**Records for this task**
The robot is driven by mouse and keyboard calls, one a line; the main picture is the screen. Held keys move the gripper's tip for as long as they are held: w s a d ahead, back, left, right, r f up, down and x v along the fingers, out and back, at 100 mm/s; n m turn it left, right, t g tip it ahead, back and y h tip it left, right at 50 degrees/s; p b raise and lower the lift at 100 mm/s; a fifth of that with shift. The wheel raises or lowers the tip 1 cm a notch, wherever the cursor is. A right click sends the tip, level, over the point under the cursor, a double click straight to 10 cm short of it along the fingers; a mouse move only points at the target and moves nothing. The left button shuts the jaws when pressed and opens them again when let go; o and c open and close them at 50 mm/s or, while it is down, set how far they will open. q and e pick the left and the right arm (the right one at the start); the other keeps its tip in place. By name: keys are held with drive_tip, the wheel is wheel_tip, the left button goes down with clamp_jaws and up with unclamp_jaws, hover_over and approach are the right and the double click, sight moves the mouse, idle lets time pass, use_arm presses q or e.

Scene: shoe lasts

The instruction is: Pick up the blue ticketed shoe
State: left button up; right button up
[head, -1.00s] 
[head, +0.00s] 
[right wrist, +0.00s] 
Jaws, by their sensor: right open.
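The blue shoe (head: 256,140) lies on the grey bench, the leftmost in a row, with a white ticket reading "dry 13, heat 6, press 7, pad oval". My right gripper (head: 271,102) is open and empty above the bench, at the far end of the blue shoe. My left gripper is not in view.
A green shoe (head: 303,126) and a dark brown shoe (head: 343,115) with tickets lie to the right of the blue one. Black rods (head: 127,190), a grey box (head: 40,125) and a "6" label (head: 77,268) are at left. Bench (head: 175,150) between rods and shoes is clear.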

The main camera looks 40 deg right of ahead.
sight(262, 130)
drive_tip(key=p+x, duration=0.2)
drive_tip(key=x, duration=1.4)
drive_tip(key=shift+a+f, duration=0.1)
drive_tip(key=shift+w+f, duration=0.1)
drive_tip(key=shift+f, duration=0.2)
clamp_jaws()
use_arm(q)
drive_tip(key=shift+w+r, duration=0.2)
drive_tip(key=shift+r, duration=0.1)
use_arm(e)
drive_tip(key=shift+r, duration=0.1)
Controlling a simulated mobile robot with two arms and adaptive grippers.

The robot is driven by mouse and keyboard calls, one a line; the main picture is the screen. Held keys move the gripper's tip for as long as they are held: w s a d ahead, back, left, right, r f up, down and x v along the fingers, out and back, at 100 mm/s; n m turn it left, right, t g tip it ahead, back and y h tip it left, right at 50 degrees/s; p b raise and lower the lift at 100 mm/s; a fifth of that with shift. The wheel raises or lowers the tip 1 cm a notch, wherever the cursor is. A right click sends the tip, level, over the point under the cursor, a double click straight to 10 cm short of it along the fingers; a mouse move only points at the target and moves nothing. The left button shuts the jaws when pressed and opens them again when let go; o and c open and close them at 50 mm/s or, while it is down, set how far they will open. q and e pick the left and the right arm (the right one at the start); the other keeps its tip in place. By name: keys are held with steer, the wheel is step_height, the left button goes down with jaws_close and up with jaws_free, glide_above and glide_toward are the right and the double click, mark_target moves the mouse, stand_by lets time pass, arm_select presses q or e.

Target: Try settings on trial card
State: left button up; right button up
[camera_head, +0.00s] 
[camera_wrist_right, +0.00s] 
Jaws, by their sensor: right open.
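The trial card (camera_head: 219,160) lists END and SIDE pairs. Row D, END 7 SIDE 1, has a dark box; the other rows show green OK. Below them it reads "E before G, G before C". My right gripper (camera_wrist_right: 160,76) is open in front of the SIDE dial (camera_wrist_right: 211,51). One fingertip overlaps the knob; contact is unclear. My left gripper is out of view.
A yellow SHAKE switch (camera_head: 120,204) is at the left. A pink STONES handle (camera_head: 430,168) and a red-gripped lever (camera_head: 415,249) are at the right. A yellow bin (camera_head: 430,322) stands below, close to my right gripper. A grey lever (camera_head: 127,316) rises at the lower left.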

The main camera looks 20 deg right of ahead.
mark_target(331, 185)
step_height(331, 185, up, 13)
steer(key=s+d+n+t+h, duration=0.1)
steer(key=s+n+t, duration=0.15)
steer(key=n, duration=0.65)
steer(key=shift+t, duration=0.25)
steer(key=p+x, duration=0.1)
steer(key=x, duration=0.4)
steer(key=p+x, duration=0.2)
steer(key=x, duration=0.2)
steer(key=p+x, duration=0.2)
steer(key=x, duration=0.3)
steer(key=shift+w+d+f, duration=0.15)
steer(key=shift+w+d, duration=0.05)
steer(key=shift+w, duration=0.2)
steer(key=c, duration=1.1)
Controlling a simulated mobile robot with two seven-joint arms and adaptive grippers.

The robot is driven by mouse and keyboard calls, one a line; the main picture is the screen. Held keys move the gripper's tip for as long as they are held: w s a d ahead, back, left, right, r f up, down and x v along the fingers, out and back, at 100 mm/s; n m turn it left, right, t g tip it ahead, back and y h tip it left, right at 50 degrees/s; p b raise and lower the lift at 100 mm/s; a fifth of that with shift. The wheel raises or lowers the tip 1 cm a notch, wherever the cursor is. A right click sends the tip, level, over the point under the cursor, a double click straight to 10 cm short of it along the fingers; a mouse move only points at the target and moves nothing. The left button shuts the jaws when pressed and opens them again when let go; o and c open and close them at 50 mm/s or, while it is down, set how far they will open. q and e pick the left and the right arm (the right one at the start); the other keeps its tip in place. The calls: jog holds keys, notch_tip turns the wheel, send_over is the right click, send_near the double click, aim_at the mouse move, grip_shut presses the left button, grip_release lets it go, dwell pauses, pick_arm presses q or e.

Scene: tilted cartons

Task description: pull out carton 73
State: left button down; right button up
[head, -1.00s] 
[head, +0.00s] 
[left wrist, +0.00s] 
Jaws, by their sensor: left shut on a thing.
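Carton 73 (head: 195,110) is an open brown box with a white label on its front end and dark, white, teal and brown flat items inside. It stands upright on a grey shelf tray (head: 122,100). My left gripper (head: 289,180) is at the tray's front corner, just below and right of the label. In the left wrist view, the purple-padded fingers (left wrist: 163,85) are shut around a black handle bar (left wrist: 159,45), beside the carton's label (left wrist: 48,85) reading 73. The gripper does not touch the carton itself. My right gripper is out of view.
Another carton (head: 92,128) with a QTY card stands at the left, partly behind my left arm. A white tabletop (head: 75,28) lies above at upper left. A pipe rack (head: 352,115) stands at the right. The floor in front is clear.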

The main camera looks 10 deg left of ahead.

**Work to complete**
Repeat the records above in full, character for character.

**Task answer**
The robot is driven by mouse and keyboard calls, one a line; the main picture is the screen. Held keys move the gripper's tip for as long as they are held: w s a d ahead, back, left, right, r f up, down and x v along the fingers, out and back, at 100 mm/s; n m turn it left, right, t g tip it ahead, back and y h tip it left, right at 50 degrees/s; p b raise and lower the lift at 100 mm/s; a fifth of that with shift. The wheel raises or lowers the tip 1 cm a notch, wherever the cursor is. A right click sends the tip, level, over the point under the cursor, a double click straight to 10 cm short of it along the fingers; a mouse move only points at the target and moves nothing. The left button shuts the jaws when pressed and opens them again when let go; o and c open and close them at 50 mm/s or, while it is down, set how far they will open. q and e pick the left and the right arm (the right one at the start); the other keeps its tip in place. By name: keys are held with drive_tip, the wheel is wheel_tip, the left button goes down with clamp_jaws and up with unclamp_jaws, hover_over and approach are the right and the double click, sight moves the mouse, idle lets time pass, use_arm presses q or e.

Scene: shoe lasts

The instruction is: Pick up the blue ticketed shoe
State: left button up; right button up
[head, -1.00s] 
[head, +0.00s] 
[right wrist, +0.00s] 
Jaws, by their sensor: right open.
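The blue shoe (head: 256,140) lies on the grey bench, the leftmost in a row, with a white ticket reading "dry 13, heat 6, press 7, pad oval". My right gripper (head: 271,102) is open and empty above the bench, at the far end of the blue shoe. My left gripper is not in view.
A green shoe (head: 303,126) and a dark brown shoe (head: 343,115) with tickets lie to the right of the blue one. Black rods (head: 127,190), a grey box (head: 40,125) and a "6" label (head: 77,268) are at left. Bench (head: 175,150) between rods and shoes is clear.

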The main camera looks 40 deg right of ahead.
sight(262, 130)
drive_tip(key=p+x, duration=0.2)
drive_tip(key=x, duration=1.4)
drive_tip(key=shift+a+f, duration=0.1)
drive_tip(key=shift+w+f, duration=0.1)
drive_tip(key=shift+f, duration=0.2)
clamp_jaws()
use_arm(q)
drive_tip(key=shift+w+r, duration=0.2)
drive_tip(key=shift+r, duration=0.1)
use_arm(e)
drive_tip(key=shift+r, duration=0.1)
Controlling a simulated mobile robot with two arms and adaptive grippers.

The robot is driven by mouse and keyboard calls, one a line; the main picture is the screen. Held keys move the gripper's tip for as long as they are held: w s a d ahead, back, left, right, r f up, down and x v along the fingers, out and back, at 100 mm/s; n m turn it left, right, t g tip it ahead, back and y h tip it left, right at 50 degrees/s; p b raise and lower the lift at 100 mm/s; a fifth of that with shift. The wheel raises or lowers the tip 1 cm a notch, wherever the cursor is. A right click sends the tip, level, over the point under the cursor, a double click straight to 10 cm short of it along the fingers; a mouse move only points at the target and moves nothing. The left button shuts the jaws when pressed and opens them again when let go; o and c open and close them at 50 mm/s or, while it is down, set how far they will open. q and e pick the left and the right arm (the right one at the start); the other keeps its tip in place. By name: keys are held with steer, the wheel is step_height, the left button goes down with jaws_close and up with jaws_free, glide_above and glide_toward are the right and the double click, mark_target moves the mouse, stand_by lets time pass, arm_select presses q or e.

Target: Try settings on trial card
State: left button up; right button up
[camera_head, +0.00s] 
[camera_wrist_right, +0.00s] 
Jaws, by their sensor: right open.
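The trial card (camera_head: 219,160) lists END and SIDE pairs. Row D, END 7 SIDE 1, has a dark box; the other rows show green OK. Below them it reads "E before G, G before C". My right gripper (camera_wrist_right: 160,76) is open in front of the SIDE dial (camera_wrist_right: 211,51). One fingertip overlaps the knob; contact is unclear. My left gripper is out of view.
A yellow SHAKE switch (camera_head: 120,204) is at the left. A pink STONES handle (camera_head: 430,168) and a red-gripped lever (camera_head: 415,249) are at the right. A yellow bin (camera_head: 430,322) stands below, close to my right gripper. A grey lever (camera_head: 127,316) rises at the lower left.

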The main camera looks 20 deg right of ahead.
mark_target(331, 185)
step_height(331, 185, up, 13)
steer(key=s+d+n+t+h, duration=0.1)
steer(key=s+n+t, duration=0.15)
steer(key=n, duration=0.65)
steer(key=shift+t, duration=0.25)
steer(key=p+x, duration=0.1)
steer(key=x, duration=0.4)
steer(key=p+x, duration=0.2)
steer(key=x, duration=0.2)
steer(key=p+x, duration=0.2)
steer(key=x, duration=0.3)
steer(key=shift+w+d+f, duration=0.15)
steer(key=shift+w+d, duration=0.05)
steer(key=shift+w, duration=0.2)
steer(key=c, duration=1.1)
Controlling a simulated mobile robot with two seven-joint arms and adaptive grippers.

The robot is driven by mouse and keyboard calls, one a line; the main picture is the screen. Held keys move the gripper's tip for as long as they are held: w s a d ahead, back, left, right, r f up, down and x v along the fingers, out and back, at 100 mm/s; n m turn it left, right, t g tip it ahead, back and y h tip it left, right at 50 degrees/s; p b raise and lower the lift at 100 mm/s; a fifth of that with shift. The wheel raises or lowers the tip 1 cm a notch, wherever the cursor is. A right click sends the tip, level, over the point under the cursor, a double click straight to 10 cm short of it along the fingers; a mouse move only points at the target and moves nothing. The left button shuts the jaws when pressed and opens them again when let go; o and c open and close them at 50 mm/s or, while it is down, set how far they will open. q and e pick the left and the right arm (the right one at the start); the other keeps its tip in place. The calls: jog holds keys, notch_tip turns the wheel, send_over is the right click, send_near the double click, aim_at the mouse move, grip_shut presses the left button, grip_release lets it go, dwell pauses, pick_arm presses q or e.

Scene: tilted cartons

Task description: pull out carton 73
State: left button down; right button up
[head, -1.00s] 
[head, +0.00s] 
[left wrist, +0.00s] 
Jaws, by their sensor: left shut on a thing.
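Carton 73 (head: 195,110) is an open brown box with a white label on its front end and dark, white, teal and brown flat items inside. It stands upright on a grey shelf tray (head: 122,100). My left gripper (head: 289,180) is at the tray's front corner, just below and right of the label. In the left wrist view, the purple-padded fingers (left wrist: 163,85) are shut around a black handle bar (left wrist: 159,45), beside the carton's label (left wrist: 48,85) reading 73. The gripper does not touch the carton itself. My right gripper is out of view.
Another carton (head: 92,128) with a QTY card stands at the left, partly behind my left arm. A white tabletop (head: 75,28) lies above at upper left. A pipe rack (head: 352,115) stands at the right. The floor in front is clear.

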The main camera looks 10 deg left of ahead.

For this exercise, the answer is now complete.